Un ouvrage de Mbaye Toyb paraît aux éditions Komedit. Il s’intitule Comores, mars 1968, la révolte lycéenne, et raconte les événements qui ont suivi le crash du Héron de Havilland, à l’aéroport de Moroni Itsambuni, en janvier 1968. Un témoignage salutaire, d’après la préface de Mohamed Abdou Soimadou, qui « pourra servir de déclic, dit-il, à une jeunesse que le sort du pays interpelle chaque instant, chaque heure et chaque jour, toujours et toujours. Puisse-t-elle maintenant s’élever à la hauteur de ses devoirs et de ses responsabilités qu’elle devra associer à l’exigence de ses droits ».
Un conseil dispensé aux plus jeunes, qui iront parcourir ce coup d’œil rapide au rétro, effectué par un ancien gréviste, connu pour être parmi les défenseurs de la nation. Mbaye Toyb est membre du Comité Maore. L’ambition du livre reste sans équivoque, toutefois : « revisiter ce passé pas si lointain que sont les événements de 1968 ». En gros, ils étaient ados, épousaient une cause qui les dépassait, mais n’ont pas rechigné à aller au front. A leur âge, on ne pouvait mesurer la grandeur du geste : « On n’a pas conscience d’écrire une page d’histoire, une page de l’histoire de son pays. C’est seulement quand on a la chance, un demi-siècle plus tard, de revivre de tels instants à travers les écrits, les films, les photographies, les peintures, qu’on se prend à sentir la poitrine gonflée de fierté et d’un peu d’orgueil. Orgueil de pouvoir dire à ses enfants et ses petits-enfants : « Voyez-vous, j’en étais », articule Mohamed Abdou Soimadou. C’est qu’il fait partie lui-même des insurgés du mouvement lycéen, lors de cette année 1968. Ce qui est devenu un mythe par la suite n’a jamais vraiment été raconté, à l’exception d’un court récit, fleurant bon l’insouciance de cette jeunesse en rebellion, commis par le poète Aboubacar Saïd Salim. Et la graine…[1]

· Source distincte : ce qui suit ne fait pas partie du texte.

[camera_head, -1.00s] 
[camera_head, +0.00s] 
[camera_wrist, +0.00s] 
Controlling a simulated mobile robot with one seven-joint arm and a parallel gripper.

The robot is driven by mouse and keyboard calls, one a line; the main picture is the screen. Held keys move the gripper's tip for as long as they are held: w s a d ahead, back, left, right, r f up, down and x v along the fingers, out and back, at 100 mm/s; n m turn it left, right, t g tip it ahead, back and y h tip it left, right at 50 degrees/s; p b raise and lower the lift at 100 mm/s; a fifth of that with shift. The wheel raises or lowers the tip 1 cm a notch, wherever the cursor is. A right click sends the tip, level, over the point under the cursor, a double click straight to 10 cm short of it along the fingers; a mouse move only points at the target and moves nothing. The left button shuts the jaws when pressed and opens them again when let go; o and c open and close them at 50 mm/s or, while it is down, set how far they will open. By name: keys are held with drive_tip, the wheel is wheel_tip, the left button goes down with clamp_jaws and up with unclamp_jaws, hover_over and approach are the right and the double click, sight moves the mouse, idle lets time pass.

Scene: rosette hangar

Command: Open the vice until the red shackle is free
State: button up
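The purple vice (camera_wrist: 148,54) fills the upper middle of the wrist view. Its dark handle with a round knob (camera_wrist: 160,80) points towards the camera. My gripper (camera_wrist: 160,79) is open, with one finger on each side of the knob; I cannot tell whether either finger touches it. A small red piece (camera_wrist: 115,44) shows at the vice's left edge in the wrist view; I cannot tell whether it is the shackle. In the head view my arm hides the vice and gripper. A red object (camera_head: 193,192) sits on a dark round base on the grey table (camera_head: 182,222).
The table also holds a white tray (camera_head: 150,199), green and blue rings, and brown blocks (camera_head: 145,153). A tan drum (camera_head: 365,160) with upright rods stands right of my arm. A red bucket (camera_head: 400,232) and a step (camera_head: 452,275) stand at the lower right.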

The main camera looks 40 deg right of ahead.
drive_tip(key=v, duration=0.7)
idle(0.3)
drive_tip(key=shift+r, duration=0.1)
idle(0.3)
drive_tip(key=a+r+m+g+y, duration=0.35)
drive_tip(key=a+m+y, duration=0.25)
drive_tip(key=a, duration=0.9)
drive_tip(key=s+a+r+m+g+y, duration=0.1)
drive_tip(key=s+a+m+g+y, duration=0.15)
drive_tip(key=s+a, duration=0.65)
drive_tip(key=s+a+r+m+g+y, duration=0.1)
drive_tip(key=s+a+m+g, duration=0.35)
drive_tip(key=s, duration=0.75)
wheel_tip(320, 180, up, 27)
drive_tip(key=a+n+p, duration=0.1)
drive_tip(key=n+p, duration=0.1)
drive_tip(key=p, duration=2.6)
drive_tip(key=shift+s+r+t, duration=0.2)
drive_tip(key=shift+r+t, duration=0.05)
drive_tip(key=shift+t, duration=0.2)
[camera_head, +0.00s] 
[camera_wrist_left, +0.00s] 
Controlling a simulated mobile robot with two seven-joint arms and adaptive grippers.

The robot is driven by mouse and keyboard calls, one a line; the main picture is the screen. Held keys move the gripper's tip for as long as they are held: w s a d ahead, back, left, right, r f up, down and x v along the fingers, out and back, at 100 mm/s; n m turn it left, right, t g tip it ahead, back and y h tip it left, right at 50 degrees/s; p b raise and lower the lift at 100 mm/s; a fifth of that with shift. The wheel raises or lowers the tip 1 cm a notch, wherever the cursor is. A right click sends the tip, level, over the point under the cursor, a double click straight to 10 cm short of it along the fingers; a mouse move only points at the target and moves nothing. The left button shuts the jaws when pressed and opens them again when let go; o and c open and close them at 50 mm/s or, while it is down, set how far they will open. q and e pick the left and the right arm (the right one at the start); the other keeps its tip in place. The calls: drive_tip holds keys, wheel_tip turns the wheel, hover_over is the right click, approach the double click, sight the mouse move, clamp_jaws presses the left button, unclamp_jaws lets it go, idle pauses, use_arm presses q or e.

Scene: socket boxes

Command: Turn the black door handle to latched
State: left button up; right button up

Rencontre au CASM autour de l’ouvrage de Mbaye Trambe avec d’anciens grévistes.
Mbaye Toyb, médecin de profession, exhume des images d’archives. Il se place en témoin, à défaut de jouer les chercheurs en sciences sociales. Et peut-être qu’on lui reprochera de romancer quelque peu les faits. Mais face à « l’indifférence des universitaires et des historiens », il ne pouvait que prendre la plume et rendre compte de ce passé. Raconter, au sens noble du terme, motivé par la conviction d’écrire le livre « que nul ne peut écrire » à sa place. Il parle d’amnésie collective et préfère être de ceux qui remuent la mémoire en souffrance. Le récit de ce sombre jour où André Sabas, rédacteur en chef de l’ORTF à Moroni, accuse les Comoriens de faire les poches aux victimes d’un crash d’avion, survenu à quelques mètres du lycée de Moroni. Une insulte qui braque aussitôt les élèves accourus près de l’épave, qui ont eu le sentiment d’avoir plutôt servi de premiers secours. Les propos de Sabas ont été reçus telle une gifle portée par le mépris et l’arrogance du maître. Il n’en fallait pas plus pour que les mômes s’emportent et défient l’autorité coloniale.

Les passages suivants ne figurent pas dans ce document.